Well, the west is stacked with inventory in all cities.
http://bubbletracking.blogspot.com/
Well, the west is stacked with inventory in all cities.
http://bubbletracking.blogspot.com/
Hi Philip John -
You make some fair points, but I'd caution you against claiming that housing bears can't see the facts rationally. While nobody can look in a crystal ball and predict the future, rational arguments can be made for further appreciation, stagnation, or a drop in prices.
I would tend to agree with your second point - that homeowners are more fiscally responsible than renters - up until 2003 or so. Prior to 2003 (and especially prior to 2000), you really needed a good income and a down payment to buy a house. That guaranteed that homeowners were 1) capable of saving, and 2) capable of earning.

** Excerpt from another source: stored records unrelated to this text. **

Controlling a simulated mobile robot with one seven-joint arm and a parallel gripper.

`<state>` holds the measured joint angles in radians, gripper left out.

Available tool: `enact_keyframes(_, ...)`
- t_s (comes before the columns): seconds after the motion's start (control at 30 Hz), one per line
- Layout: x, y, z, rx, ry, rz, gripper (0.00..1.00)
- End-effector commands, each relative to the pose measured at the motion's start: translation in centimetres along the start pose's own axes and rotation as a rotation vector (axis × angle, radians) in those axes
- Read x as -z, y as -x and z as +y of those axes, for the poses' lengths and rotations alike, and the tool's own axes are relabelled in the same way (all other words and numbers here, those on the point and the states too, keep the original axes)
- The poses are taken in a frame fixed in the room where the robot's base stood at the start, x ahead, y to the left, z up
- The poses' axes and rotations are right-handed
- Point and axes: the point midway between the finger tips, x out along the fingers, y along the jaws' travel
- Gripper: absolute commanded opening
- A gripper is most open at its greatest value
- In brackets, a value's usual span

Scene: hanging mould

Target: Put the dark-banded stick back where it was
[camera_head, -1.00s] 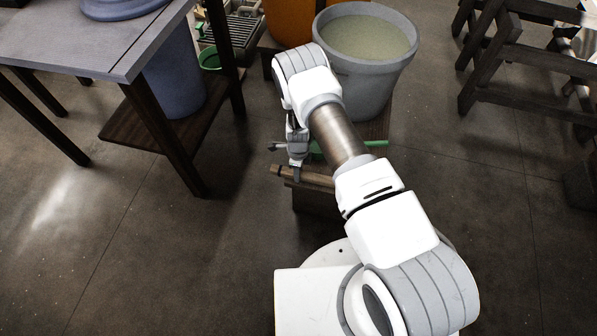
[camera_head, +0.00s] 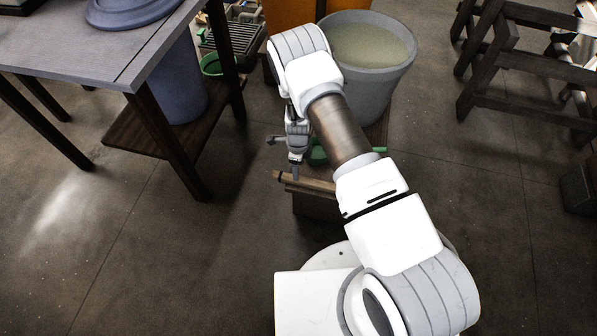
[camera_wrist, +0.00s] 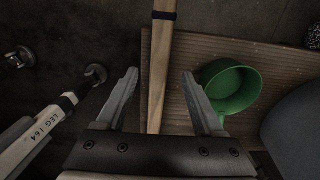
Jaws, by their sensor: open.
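The dark-banded stick (camera_head: 312,184) is a pale wooden bar lying across a low wooden stand, with its dark band near the left end. In the wrist view the stick (camera_wrist: 158,75) runs lengthwise between the two fingers, with the band near the top of the picture. My gripper (camera_wrist: 161,76) is open, with a finger on each side of the stick and a visible gap to both. In the head view my gripper (camera_head: 295,176) is just over the stick, and the arm hides part of the stand. Whether the fingertips reach down beside the stick cannot be told.
A green handled pot (camera_wrist: 234,84) sits on the ribbed stand top (camera_wrist: 270,68), right of my gripper. A large grey tub (camera_head: 368,85) of pale liquid is behind. A grey-topped table (camera_head: 100,50) is at the left, dark trestles (camera_head: 500,70) at the right. Floor at left front is clear.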

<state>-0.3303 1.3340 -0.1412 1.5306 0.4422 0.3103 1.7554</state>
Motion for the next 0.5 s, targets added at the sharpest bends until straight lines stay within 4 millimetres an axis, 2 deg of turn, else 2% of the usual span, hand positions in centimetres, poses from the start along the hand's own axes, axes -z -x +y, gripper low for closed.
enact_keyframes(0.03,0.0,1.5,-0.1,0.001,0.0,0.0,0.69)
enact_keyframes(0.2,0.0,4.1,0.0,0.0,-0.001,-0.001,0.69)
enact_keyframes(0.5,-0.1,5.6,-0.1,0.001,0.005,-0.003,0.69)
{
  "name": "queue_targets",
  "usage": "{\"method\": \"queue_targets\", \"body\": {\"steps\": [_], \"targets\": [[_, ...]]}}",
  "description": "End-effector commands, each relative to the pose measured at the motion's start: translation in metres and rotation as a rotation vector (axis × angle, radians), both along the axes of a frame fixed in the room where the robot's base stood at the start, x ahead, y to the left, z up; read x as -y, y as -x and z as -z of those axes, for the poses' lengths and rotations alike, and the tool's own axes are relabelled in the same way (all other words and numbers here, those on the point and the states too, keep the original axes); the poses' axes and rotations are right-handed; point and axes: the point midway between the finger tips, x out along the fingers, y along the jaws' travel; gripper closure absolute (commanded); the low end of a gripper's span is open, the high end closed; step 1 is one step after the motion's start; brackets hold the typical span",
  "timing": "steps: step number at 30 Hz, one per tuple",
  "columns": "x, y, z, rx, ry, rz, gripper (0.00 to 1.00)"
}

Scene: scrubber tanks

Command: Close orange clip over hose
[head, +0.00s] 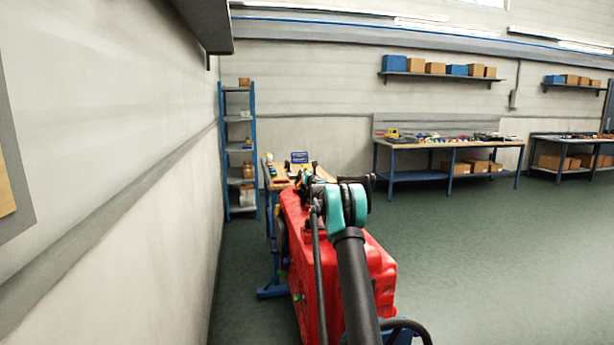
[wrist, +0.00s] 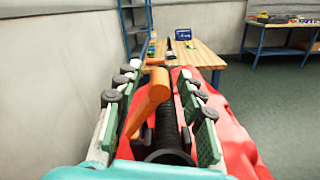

The massive rise of interest-only arms, zero down payment loans, and "no-doc" loans changed all that. Owning a home no longer guaranteed fiscal responsibility.
I was skeptical of the bh's until about 2003 - roughly the last third of this boom. The first third was driven by economic activity during the tech boom. The second was the drop in interest rates. The third has been the relaxing of lending standards.
The third is the one that could unravel most easily. A minor downturn could turn into a rout.
My thought is that in high priced markets rent vs. owning over the long haul is a wash. Rents generally do not rise an average of 5% per year. If looking at long term past performance is any indication, the stock market has outperformed housing. A renter investing the difference from ownership costs in the stock market would come out at least even if not ahead of an owner. (I have done so since my 1st full time job in the early 1980s) My stock portfolio is a very tidy sum. I could buy a median house in any US market and have lots left over. I did not hit it big with any blockbuster stock like Microsoft or Google but just invested in moderate risk broadbased market indexes. Also I never lived in anything bigger than a 1 bedroom - Not possible for many people. That said for a lot people owning is phychologically comforting / satisfying which is a main reason there has been excessive price increases.